The negotiations about agriculture are stuck. They're also very important for us, because in the Uruguay Round we signed a bit of a blank cheque. We really didn't get paid for it, and our grains and oilseeds sectors are suffering for that now. They're suffering because the European Union and the United States have agricultural policies that are based on subsidizing their grains and oilseeds sectors so that they don't have to subsidize the livestock and other downstream sectors. Unless that sticks, we're going to be in a position where we're continuing to play catch-up, where we're going to be forced to provide emergency support to grains and oilseeds producers if we're going to keep them on the farm.

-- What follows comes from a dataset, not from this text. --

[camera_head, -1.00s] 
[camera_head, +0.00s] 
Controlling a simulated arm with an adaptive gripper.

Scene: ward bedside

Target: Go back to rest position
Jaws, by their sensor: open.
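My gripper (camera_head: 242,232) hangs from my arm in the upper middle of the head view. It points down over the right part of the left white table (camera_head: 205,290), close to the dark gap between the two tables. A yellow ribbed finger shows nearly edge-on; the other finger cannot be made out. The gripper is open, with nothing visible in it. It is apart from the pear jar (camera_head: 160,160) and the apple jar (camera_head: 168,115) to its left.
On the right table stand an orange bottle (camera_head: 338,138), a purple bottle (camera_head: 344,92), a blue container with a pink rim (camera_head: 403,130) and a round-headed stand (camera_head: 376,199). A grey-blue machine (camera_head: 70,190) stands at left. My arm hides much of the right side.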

These subsidies are very important in the United States. There are 800,000 to one million farm families that depend on them. Don't expect them to go away; they're just going to put them in another box. They'll put them in the blue box and they'll put caps on the blue box, but anybody here who has farmed understands that the cap is meaningless, because you have crop rotation anyway and you have only a certain number of products that will benefit.

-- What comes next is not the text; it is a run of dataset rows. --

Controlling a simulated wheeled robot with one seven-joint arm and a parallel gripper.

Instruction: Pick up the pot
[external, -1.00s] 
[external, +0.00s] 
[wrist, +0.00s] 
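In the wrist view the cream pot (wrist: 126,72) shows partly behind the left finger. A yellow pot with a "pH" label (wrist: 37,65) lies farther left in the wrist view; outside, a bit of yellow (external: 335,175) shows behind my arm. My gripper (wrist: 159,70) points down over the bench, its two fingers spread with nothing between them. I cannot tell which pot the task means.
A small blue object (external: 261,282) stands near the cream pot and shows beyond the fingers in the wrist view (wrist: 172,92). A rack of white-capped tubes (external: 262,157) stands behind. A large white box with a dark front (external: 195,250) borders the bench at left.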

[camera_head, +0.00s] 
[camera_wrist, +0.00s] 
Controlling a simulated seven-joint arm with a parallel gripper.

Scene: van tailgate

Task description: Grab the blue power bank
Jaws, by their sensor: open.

Decoupling is a myth. We're coming out with a paper on that within the next week or so, talking about how decoupling really is not the answer to avoid production- and trade-distorting subsidies. We have to take a very, very hard look at it, but we have to go to bat for our livestock producers, for our beef producers, for our hog producers, and get them the markets they expected they'd have before.

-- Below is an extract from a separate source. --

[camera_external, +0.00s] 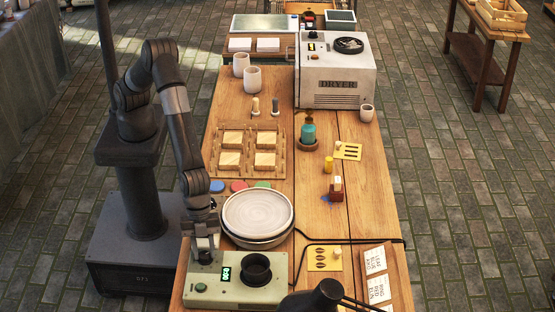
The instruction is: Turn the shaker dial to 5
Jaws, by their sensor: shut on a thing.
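The shaker is a pale green box (232,296) at the near left end of the table. It has a small lit display (226,273) with green marks too small to read for sure, and a round black cup holder (256,268). My gripper (204,257) points down over the shaker's back left corner, left of the display. It is shut on the dark dial there. The dial is mostly hidden by the fingers, so its setting cannot be read. A round button (200,287) sits at the shaker's front left.
A black cable (340,240) runs across the table to the right. A dark object (325,296) stands at the near edge, right of the shaker. Cards (376,258) lie at the right. The dryer (336,82) stands far back.

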We were looking at a minimum 5% access. We don't have a minimum 5% access; we have two-tenths of 1% access for pork in the European Union. We don't have an awful lot more in Japan, and the systems are rigged. We have to get into those markets. If we can't sell our grain, we have to upgrade it.
The best way to upgrade it is that you put it through an animal, and you slaughter it and you export meat. If we're not on the same footing as the other people who are doing that, we're going to lose the biggest natural advantage in the world for producing agricultural products that we're sitting on top of because we're not collecting what we should be collecting. If we can't get it through negotiation, I think we're going to have to get it through challenging.
I'm not as concerned about services, because I know from discussions with the government that they're not going to put these sensitive sectors on the trading block. It has been a consistent government position.
There are always suspicions of government. I think this consultation process has been pretty transparent, and people can make their views known. That's why Mr. Sinclair is here today making his views known. He has valid concerns. I'm not as concerned about them, but his concerns are valid.
When we get into NAMA, what nobody is talking about is the 800-pound gorilla that's sitting in the room. The 800-pound gorilla is China. Nobody wants to cut their non-agricultural tariffs with China.
I just got back from China. These 40- and 60-storey skyscrapers are going up in Beijing like mushrooms. The Chinese laugh and say their national bird is the building crane. The place is booming. People are moving there to produce things. Who wants to drop their tariffs for the Chinese to take over?
If Brazil or India is negotiating with you on a tariff, the real beneficiary is probably going to be China. And tariffs you're looking to bring down in many areas, as the Chinese progress in technology, are also going to benefit the Chinese. It doesn't mean that you shouldn't do anything, but you should recognize that there are a lot of people who are happy in Geneva to see the negotiations hung up on agriculture or other issues, because in fact they don't want to move on NAMA.
There's a lot of pressure to go to more formula cuts on NAMA. It's not as big a deal for us because we've already adjusted to the United States. But when you go out there and you see countries where we're trying to get in over 20% and 30% tariffs, trying to cut them by 60%, that's a big cut for them to look at with respect to China, particularly as long as China is benefiting from the same cheap dollar that the United States is by riding on its coattails.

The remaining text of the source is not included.